Matt Zemek
 | UCLA Wire
UCLA baseball plays Texas-San Antonio in the NCAA Super Regionals this weekend. One has to wonder: Should the NCAA re-seed 16 teams for the supers and then re-seed again for the eight-team College World Series? College Sports Wire looked at the topic:
“Florida State is the No. 9 national seed. Oregon State is the No. 8 national seed. We have two teams which were the top seeds in their NCAA regionals this past weekend. Now one of them will be eliminated before Omaha. Re-seeding the bracket would put each of these national seeds against a lower-seeded opponent in the supers. Both teams would be rewarded for winning their regional. Basic common sense, right?
“If one team out of the 16 left in the field is being severely disadvantaged by the lack of re-seeding, it’s Florida State. The Seminoles have to fly across the country to Corvallis, in the Pacific Northwest, to play a higher-seeded team. Re-seeding would give Florida State a home regional and a much better setup.

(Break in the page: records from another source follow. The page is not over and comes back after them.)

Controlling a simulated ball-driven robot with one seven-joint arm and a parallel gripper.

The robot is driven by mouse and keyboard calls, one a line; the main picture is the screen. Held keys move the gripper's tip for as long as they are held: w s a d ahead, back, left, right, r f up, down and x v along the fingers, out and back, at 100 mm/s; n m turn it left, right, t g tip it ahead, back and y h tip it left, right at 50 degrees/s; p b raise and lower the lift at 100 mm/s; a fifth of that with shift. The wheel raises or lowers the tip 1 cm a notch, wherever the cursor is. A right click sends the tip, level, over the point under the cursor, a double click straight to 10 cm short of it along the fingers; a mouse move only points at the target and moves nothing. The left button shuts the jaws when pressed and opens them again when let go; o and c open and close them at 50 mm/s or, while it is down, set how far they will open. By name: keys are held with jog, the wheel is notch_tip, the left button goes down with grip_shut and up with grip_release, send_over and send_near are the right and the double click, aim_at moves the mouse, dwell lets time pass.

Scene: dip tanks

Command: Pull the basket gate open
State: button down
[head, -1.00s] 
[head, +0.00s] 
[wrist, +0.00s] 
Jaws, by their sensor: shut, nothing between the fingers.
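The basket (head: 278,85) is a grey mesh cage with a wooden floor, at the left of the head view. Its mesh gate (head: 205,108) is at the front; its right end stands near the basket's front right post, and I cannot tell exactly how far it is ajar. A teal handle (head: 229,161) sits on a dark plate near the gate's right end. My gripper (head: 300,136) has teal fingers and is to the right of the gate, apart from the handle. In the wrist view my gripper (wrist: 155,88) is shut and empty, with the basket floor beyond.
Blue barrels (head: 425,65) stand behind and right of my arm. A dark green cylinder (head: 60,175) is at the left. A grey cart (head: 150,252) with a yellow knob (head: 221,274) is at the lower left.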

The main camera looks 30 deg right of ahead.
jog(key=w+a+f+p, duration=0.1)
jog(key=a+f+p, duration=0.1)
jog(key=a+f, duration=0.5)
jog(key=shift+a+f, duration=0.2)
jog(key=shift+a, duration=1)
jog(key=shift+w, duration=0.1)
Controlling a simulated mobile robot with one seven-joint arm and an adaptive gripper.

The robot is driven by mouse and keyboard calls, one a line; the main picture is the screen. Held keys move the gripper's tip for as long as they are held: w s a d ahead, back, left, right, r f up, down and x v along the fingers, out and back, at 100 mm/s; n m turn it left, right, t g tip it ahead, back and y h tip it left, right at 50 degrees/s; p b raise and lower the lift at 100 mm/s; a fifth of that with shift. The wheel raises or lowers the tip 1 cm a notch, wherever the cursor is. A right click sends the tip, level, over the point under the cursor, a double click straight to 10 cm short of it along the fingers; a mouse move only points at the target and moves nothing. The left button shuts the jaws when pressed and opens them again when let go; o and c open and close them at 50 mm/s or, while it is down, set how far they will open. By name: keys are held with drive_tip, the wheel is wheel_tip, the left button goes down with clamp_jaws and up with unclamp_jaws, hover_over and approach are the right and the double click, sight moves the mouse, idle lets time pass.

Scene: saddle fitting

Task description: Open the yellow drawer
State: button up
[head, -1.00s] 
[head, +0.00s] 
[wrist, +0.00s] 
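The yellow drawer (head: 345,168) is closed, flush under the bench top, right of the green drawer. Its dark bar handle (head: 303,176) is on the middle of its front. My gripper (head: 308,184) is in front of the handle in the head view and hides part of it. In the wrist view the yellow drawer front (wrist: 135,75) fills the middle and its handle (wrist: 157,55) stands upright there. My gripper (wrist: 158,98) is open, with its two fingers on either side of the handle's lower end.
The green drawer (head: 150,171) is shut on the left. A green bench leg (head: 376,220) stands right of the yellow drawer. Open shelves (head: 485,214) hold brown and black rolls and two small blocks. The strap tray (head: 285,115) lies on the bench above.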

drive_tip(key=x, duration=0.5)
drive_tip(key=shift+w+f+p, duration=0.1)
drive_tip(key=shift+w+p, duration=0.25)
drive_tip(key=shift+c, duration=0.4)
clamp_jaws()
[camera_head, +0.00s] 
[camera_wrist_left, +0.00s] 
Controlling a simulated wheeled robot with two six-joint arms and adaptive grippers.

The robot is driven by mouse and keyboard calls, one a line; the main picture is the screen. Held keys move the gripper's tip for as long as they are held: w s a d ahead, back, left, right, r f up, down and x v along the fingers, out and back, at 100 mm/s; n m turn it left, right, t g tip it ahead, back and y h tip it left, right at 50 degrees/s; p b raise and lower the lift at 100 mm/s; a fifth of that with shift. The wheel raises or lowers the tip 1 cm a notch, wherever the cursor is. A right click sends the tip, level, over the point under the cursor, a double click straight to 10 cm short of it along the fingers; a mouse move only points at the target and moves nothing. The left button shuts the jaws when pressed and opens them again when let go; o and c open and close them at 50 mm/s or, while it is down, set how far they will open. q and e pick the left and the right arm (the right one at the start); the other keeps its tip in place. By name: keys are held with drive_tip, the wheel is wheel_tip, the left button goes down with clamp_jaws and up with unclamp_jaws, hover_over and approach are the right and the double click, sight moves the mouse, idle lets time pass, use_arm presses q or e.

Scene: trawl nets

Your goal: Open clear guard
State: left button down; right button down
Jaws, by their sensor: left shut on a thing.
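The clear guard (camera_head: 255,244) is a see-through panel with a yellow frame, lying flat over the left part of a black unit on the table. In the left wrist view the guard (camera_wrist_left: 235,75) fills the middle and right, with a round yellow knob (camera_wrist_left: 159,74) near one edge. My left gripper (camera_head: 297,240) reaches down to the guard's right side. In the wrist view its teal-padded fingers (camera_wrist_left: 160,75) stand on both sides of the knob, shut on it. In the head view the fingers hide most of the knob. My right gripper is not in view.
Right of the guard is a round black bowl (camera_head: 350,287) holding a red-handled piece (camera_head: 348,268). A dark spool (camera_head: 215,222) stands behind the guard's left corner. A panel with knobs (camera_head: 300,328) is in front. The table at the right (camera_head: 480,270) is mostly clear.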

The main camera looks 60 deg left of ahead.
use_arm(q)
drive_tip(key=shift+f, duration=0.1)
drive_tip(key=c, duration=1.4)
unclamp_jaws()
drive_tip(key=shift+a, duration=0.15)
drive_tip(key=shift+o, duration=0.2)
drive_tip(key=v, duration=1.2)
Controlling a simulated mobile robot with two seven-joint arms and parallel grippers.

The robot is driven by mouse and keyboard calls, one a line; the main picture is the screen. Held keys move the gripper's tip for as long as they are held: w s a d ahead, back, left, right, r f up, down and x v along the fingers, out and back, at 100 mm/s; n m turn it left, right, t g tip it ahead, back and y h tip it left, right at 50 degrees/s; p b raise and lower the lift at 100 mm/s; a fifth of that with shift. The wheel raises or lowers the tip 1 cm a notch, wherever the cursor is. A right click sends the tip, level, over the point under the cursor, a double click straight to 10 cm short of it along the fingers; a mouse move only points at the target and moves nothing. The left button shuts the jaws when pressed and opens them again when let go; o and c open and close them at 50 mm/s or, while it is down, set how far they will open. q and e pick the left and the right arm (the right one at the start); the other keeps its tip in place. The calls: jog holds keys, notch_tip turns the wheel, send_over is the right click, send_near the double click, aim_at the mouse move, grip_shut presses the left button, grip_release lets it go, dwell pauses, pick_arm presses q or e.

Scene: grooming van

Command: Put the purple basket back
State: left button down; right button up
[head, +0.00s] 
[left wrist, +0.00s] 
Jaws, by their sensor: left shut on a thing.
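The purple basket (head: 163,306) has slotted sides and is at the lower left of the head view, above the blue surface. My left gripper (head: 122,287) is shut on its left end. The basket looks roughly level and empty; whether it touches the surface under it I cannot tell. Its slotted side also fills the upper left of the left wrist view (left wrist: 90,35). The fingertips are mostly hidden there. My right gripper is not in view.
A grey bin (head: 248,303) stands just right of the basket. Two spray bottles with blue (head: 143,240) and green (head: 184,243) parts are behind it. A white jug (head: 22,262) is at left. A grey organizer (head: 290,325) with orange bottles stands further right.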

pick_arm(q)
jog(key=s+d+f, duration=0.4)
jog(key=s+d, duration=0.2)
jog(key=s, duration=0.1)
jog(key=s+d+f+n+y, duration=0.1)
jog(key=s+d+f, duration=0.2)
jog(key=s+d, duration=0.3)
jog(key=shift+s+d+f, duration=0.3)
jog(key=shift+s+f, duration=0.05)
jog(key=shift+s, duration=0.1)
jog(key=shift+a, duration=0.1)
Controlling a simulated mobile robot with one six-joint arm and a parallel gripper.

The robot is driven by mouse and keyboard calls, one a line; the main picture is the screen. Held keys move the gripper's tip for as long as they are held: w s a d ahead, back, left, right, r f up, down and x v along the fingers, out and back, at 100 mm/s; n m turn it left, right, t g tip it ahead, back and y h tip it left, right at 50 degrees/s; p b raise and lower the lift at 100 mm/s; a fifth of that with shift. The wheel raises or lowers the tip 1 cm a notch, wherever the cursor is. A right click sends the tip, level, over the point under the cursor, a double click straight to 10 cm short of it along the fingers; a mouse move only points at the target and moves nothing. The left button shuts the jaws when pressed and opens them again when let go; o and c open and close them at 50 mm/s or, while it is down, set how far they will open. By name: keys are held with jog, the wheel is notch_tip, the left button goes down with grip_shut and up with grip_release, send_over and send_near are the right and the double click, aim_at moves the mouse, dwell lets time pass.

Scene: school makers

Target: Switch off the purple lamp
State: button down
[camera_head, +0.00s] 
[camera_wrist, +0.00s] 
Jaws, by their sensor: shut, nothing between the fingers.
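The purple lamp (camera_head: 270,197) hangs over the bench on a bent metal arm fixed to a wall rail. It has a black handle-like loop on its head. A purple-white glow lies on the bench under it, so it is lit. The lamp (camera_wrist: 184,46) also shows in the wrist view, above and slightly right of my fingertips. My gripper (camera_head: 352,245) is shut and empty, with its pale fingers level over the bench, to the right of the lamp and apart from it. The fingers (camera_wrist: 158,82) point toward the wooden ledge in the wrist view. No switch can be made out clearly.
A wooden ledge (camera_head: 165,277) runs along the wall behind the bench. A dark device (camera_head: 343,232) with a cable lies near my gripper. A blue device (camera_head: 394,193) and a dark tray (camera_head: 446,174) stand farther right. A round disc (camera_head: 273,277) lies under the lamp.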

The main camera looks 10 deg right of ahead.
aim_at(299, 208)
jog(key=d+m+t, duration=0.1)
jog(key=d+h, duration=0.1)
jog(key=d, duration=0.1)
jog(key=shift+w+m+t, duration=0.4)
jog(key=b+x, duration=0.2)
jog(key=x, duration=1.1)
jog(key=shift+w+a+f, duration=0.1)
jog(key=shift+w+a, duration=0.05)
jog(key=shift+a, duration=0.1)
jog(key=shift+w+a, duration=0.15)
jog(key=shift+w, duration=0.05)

If other highly-seeded teams had won more of the regionals this past weekend, FSU might be asked to go on the road, but probably not to the West Coast.”
There is a lot to consider here. Basketball doesn’t re-seed before the Sweet 16 and the Final Four. Football doesn’t re-seed. Should this mean baseball has no obligation to be different, or is baseball unique enough that changes are warranted? We report, you decide.